What Homemade Spinach Tagliatelle
Tagliatelle is a classic ribbon pasta traditionally cut to a modest width (often ~6 mm), sturdy enough for hearty sauces yet refined enough to twirl gracefully. When you enrich the dough with spinach, you get tagliatelle verdi—a green pasta with a fresh, subtly vegetal aroma and a dramatic color that pops on the plate. It pairs beautifully with buttery tomato sauces, mushroom pan sauces, lemon-herb butter, and, of course, rich ragù.
Quick compare:
- Tagliatelle vs. Fettuccine: Very similar ribbons; tagliatelle is traditionally slightly wider, depending on the reference, but the difference is minimal in home kitchens.
- Tagliatelle vs. Tagliolini: Tagliolini is notably thinner and lighter; it suits delicate sauces.

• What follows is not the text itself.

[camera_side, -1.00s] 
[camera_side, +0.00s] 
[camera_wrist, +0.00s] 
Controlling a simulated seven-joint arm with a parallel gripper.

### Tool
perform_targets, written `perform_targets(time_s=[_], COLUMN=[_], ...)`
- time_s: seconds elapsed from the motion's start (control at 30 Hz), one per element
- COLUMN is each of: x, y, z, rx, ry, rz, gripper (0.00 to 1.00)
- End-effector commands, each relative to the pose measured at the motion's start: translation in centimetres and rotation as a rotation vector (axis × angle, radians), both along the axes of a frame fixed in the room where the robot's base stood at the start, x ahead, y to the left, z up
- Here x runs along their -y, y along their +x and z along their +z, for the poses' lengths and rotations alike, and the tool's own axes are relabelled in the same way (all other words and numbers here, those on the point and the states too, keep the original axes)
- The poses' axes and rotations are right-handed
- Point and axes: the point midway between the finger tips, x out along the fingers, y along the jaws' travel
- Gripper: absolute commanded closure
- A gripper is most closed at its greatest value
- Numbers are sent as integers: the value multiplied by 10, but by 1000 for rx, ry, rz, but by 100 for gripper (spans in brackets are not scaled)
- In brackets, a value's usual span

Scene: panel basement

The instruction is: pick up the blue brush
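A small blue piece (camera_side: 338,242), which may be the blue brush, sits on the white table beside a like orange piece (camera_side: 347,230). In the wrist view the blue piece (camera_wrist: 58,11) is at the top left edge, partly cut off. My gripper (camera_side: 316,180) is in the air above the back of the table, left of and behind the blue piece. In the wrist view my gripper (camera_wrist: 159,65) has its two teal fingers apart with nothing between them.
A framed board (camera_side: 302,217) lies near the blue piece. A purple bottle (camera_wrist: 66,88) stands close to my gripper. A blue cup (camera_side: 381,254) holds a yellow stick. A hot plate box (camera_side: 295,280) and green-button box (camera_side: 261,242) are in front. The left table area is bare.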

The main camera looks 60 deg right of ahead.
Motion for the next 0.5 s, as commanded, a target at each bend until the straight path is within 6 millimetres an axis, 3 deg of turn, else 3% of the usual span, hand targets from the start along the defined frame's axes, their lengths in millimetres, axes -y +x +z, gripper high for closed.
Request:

Ingredients for Homemade Spinach Tagliatelle
Flour
- 00 flour (finely milled) yields silky, elastic dough that’s easy to roll thin.
- A 00 + semolina blend adds a pleasant bite and helps strands stay separate.
- All-purpose flour works, but it’s less predictable across brands—if you have 00, use it as your base.
Suggested starting blends (by weight):
- Classic silk: 100% 00 flour
- Silk + bite: 80–90% 00 + 10–20% fine semolina
Spinach
- Fresh baby spinach delivers a bright, clean flavor.
- Frozen spinach works very well—just thaw and squeeze extremely dry (measure after squeezing).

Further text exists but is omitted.